Mohamed ElBaradei said Iran was obliged to heed a U.N. Security Council demand that it suspend enrichment in exchange for a suspension of sanctions against it and talks on a solution that would allay suspicion Tehran is trying to build atom bombs.

"But from a proliferation perspective, the fact of the matter is that one of the purposes of suspension -- keeping them from getting the knowledge -- has been overtaken by events," the International Atomic Energy Agency chief said in remarks published by the New York Times and confirmed by an IAEA official.

Iran has ramped up its program from the research level since the start of 2007, installing more than 1,600 enrichment centrifuges, divided into 10 fuel-cycle "cascades", or networks, in an underground complex by the start of May, diplomats said.

Tehran has been hooking up one cascade every week or so and intends to have 3,000 operational by next month to lay a foundation for "industrial-scale" enrichment, they said.
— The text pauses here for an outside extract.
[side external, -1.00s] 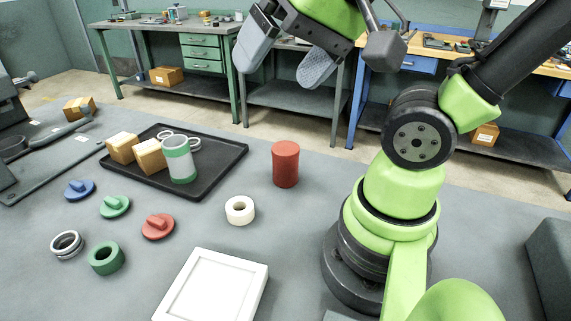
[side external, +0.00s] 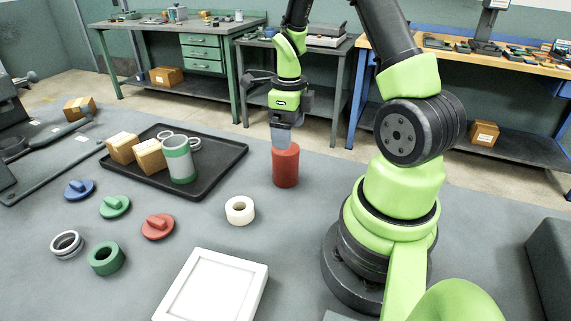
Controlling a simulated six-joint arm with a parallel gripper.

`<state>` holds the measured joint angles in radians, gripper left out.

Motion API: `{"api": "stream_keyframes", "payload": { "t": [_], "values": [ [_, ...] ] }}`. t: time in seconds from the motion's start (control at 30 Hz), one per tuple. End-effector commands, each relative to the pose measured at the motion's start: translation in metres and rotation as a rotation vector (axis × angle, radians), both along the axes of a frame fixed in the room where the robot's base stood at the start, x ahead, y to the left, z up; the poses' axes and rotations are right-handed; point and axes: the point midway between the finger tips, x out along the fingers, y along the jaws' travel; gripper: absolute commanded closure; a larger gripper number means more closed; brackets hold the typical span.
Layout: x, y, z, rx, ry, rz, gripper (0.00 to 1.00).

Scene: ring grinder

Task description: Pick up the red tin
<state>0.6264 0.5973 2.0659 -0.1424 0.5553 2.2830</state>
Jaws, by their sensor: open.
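The red tin (side external: 286,168) stands upright on the grey table, right of the black tray. My gripper (side external: 281,138) points down at the top of the tin, with a grey finger in front of its upper part in the picture. The jaws are open. The second finger is hidden from this side, so I cannot tell whether the fingers straddle the tin or touch it.
The black tray (side external: 213,181) holds two small boxes (side external: 150,157), a green-and-white tin (side external: 180,160) and white rings. A white roll (side external: 240,210), a red knobbed disc (side external: 158,226), a green ring (side external: 106,258) and a white square tray (side external: 212,289) lie nearer. Table around the red tin is clear.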

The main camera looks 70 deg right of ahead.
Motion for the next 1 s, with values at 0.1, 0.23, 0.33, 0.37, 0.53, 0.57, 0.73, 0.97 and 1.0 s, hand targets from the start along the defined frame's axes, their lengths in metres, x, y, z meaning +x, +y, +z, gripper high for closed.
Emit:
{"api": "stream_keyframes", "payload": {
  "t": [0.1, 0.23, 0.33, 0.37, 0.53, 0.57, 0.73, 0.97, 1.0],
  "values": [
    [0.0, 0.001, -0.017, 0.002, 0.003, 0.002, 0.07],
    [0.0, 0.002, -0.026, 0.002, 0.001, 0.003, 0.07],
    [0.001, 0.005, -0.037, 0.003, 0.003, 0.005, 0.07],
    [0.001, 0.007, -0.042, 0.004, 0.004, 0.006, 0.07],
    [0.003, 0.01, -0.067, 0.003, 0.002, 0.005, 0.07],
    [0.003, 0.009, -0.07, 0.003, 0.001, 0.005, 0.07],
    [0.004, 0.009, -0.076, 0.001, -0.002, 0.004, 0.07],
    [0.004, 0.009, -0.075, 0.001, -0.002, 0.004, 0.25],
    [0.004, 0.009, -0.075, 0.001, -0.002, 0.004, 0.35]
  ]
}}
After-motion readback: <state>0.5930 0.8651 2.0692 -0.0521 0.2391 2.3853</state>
Speaking a week before an IAEA report on Iran to the Security Council, ElBaradei said it would be more sensible to cap Iranian enrichment short of industrial scale rather than try to freeze it altogether.

"Until all outstanding verification issues are clarified, and the agency is able to verify the peaceful nature of Iran's nuclear program, the focus should be to stop them from going to industrial scale production, to allow us to do a full court press inspection and to be sure they remain inside the (nuclear Non-Proliferation) treaty."

Citing a sovereign right to nuclear energy for economic development, Iran has ruled out an atomic halt before, during or as an outcome of negotiations. It insists the enrichment program is only to yield electricity.  Continued...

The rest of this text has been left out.